● **Working data**:

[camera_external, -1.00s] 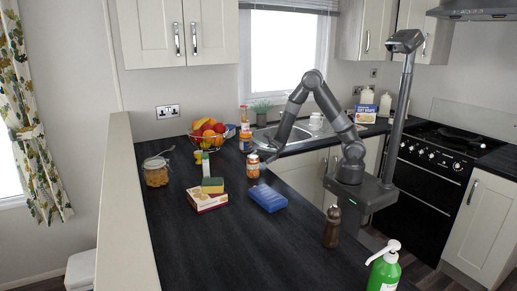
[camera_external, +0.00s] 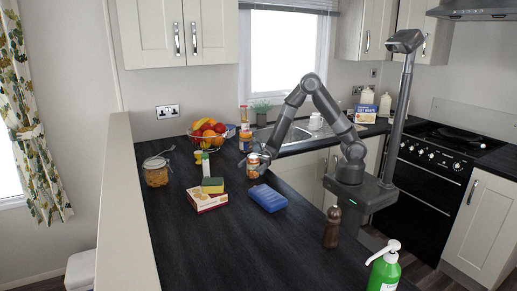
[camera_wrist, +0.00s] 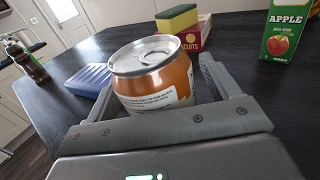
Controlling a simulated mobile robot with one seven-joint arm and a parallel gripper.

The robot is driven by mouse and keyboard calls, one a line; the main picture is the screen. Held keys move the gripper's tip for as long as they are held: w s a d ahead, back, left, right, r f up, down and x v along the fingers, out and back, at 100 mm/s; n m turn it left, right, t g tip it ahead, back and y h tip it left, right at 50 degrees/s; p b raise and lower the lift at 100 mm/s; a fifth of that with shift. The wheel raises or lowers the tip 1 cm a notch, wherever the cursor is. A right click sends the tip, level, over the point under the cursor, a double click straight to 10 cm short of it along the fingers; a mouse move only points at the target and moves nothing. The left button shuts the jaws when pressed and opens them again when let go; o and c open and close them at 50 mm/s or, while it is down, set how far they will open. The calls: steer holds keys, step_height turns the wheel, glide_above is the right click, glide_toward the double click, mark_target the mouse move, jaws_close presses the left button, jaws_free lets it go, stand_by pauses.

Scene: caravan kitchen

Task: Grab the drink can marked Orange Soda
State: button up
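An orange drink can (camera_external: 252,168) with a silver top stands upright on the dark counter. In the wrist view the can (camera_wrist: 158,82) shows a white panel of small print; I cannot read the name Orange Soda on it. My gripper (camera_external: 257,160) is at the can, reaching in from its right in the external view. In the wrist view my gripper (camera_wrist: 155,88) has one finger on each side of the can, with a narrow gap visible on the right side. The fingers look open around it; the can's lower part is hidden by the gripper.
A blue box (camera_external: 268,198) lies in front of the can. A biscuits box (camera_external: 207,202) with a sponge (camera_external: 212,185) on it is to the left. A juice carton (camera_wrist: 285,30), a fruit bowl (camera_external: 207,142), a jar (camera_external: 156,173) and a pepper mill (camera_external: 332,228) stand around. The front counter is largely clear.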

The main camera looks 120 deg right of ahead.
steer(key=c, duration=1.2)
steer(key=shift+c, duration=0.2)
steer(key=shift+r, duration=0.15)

---

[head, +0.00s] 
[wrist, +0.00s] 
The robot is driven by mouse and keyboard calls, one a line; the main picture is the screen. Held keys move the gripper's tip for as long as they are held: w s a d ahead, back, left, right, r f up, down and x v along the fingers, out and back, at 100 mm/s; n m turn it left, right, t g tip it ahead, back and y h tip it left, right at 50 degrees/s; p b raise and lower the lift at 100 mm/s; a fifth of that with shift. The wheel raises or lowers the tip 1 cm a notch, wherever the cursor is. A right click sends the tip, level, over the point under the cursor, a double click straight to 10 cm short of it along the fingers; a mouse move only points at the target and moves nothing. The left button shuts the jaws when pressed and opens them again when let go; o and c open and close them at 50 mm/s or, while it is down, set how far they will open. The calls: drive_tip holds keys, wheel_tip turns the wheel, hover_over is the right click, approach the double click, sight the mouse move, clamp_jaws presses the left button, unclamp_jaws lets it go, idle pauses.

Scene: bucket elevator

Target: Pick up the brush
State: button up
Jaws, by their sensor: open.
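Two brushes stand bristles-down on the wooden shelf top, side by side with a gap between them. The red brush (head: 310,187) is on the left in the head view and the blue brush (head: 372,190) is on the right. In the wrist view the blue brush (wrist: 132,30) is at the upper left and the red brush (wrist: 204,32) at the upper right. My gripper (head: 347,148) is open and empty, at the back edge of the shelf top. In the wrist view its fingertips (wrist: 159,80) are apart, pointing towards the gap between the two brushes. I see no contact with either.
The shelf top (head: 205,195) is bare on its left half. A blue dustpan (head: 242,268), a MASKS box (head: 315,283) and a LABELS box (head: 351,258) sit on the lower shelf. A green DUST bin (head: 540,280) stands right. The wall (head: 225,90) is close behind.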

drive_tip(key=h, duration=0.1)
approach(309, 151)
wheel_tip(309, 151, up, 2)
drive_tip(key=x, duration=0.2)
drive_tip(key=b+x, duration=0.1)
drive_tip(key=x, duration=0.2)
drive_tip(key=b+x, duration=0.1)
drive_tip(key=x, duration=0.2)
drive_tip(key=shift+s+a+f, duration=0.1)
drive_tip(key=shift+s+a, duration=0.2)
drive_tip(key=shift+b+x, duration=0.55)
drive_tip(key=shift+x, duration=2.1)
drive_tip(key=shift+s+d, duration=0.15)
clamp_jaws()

● **The exercise**: Scan the entries above. Copy each line that has the string "Scene".

● **Reply**:
Scene: caravan kitchen
Scene: bucket elevator

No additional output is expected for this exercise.